▸ WORK REQUIRED:
Copy out the listing that follows, exactly, without its pictures.

▸ PROVIDED DATA:
• • • •

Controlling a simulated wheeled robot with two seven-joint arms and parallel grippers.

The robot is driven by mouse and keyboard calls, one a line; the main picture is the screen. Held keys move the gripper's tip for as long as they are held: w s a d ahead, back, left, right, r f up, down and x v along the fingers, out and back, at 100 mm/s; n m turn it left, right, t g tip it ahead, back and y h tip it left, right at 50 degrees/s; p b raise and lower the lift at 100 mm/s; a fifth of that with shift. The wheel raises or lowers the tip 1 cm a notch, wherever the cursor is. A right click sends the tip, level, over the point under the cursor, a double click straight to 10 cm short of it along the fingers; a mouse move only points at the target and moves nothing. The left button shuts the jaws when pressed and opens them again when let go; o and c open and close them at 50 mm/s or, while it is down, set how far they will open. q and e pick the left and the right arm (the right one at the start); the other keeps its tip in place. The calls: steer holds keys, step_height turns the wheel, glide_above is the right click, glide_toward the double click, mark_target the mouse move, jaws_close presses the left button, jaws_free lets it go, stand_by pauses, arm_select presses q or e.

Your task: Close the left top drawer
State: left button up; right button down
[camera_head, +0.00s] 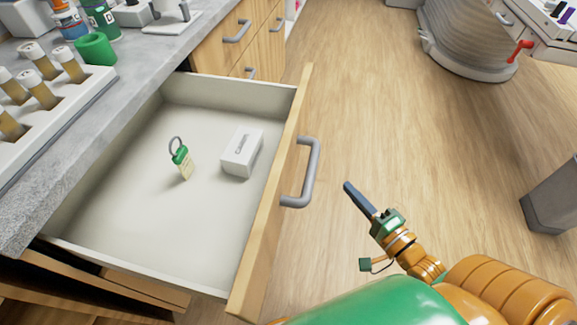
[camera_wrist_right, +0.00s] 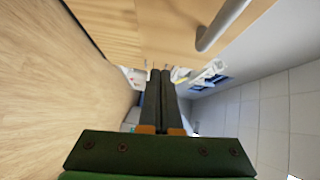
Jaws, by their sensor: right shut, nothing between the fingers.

• • • •

▸ OUTPUT:
Controlling a simulated wheeled robot with two seven-joint arms and parallel grippers.

The robot is driven by mouse and keyboard calls, one a line; the main picture is the screen. Held keys move the gripper's tip for as long as they are held: w s a d ahead, back, left, right, r f up, down and x v along the fingers, out and back, at 100 mm/s; n m turn it left, right, t g tip it ahead, back and y h tip it left, right at 50 degrees/s; p b raise and lower the lift at 100 mm/s; a fifth of that with shift. The wheel raises or lowers the tip 1 cm a notch, wherever the cursor is. A right click sends the tip, level, over the point under the cursor, a double click straight to 10 cm short of it along the fingers; a mouse move only points at the target and moves nothing. The left button shuts the jaws when pressed and opens them again when let go; o and c open and close them at 50 mm/s or, while it is down, set how far they will open. q and e pick the left and the right arm (the right one at the start); the other keeps its tip in place. The calls: steer holds keys, step_height turns the wheel, glide_above is the right click, glide_toward the double click, mark_target the mouse move, jaws_close presses the left button, jaws_free lets it go, stand_by pauses, arm_select presses q or e.

Your task: Close the left top drawer
State: left button up; right button down
[camera_head, +0.00s] 
[camera_wrist_right, +0.00s] 
Jaws, by their sensor: right shut, nothing between the fingers.

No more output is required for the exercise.